While most Americans are riveted by a tumultuous presidential campaign, archaeologists and experts in ancient writing have been focused on some newly discovered bits of ancient history: 70 alleged fragments of the Dead Sea Scrolls. The fragments reference some of the verses found in the Old Testament, and antiquities dealers and owners claim they were created by a desert-dwelling, ascetic Jewish sect called the Essenes in the centuries just before the birth of Christ.

Like all archaeology in and around the conflicted, contested Holy Land, the story of the Dead Sea Scrolls is intensely political. Bedouins stumbled upon a trove of them in 1947, in a cave in a desert cliff high above the baked, sere shores of the Dead Sea, in what was then Jordan. A scholar at Hebrew University began looking at them later that year—in the same month that the United Nations voted to partition Palestine, effectively acknowledging the new state of Israel.

Eventually, many of the scroll fragments were collected into one public display in a Shrine of the Book on the grounds of the Israel Museum in Jerusalem. The shrine is underground and capped by a massive cement cone that can be ratcheted down to protect them in the event of any attack or bombardment.

The origin of the newest Dead Sea Scroll fragments, some of which are being sold in batches for tens of millions of dollars, is unclear. Many emerged from a private collection of the descendants of an Arab collector in Bethlehem who acquired and sold the first set of scrolls. But even the private collectors in Europe and the United States who have bought them are uncertain of their provenance.

American Steve Green, the evangelical Christian heir to the Hobby Lobby craft chain fortune and the force behind the Museum of the Bible, an endeavor Newsweek coveredearlier this year, has spent millions on the new finds. One fragment sold to the Southwestern  Baptist Theological Seminary conveniently refers to the biblical prohibition against homosexuality in the Book of Leviticus.

 

The problem is, experts suspect many of these sensational and pricy new fragments are expertly crafted fakes. For example, the fragment references passages in Leviticus 18 and 20 that contain the two strongest condemnations of homosexuality in the Bible. Such a strong coincidence is a flag of fakery.
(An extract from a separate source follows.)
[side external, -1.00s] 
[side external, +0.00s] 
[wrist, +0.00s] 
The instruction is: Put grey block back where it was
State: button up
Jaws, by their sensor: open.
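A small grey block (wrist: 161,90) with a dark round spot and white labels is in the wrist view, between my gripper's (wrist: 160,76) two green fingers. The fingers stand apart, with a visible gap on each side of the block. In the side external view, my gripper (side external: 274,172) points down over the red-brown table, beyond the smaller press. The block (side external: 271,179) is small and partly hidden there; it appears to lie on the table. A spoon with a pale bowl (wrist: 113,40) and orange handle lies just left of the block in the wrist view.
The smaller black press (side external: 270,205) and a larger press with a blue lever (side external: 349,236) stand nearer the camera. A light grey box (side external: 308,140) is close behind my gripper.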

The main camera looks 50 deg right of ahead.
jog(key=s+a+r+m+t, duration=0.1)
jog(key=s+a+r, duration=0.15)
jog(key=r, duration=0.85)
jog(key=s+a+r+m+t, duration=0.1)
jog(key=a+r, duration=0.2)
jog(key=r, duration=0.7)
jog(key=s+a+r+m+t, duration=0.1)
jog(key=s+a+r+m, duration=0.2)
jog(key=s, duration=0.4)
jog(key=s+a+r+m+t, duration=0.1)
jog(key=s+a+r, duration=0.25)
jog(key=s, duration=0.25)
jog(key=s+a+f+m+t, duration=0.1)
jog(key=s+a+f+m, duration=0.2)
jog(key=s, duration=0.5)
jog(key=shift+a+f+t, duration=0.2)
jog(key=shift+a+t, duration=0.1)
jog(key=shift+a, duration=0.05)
“It is extremely unlikely that a small Dead Sea Scroll fragment would preserve text from both chapters” of Leviticus, says religion scholar Arstein Justnes, at University of Agder in Norway, who called the new fragments “amateurish” imitations that seem to have been copied from modern textbooks about the scrolls. “I think this fragment was produced for American evangelicals.”

Justnes  is creating an international multidisciplinary research project called the Lying Pen of Scribes to bring together scientists and scholars to systematically analyze the flood of new fragments for authenticity. “There is a real danger that an increasing number of forgeries is accepted into the datasets on which we base our knowledge of the ancient world,” Justnes says. “There is an urgent need for the development of strategies and methods with which to counter this threat.”

In recent years, scholars have exposed many high-profile fakes in Biblical archaeology, including pieces in the Israel Museum, the James Ossuary (touted as the first archaeological evidence of Jesus Christ and covered in a book I wrote) and recently, the “Jesus wife” fragment, which an investigation traced to a Florida-dwelling German émigré.

While the newfound  fragments contain references to the Old Testament’s books of Leviticus and Nehemiah, none so far refer to a possibly pertinent passage in Job, specifically 13:4 which states: “But ye are forgers of lies, ye are all physicians of no value.”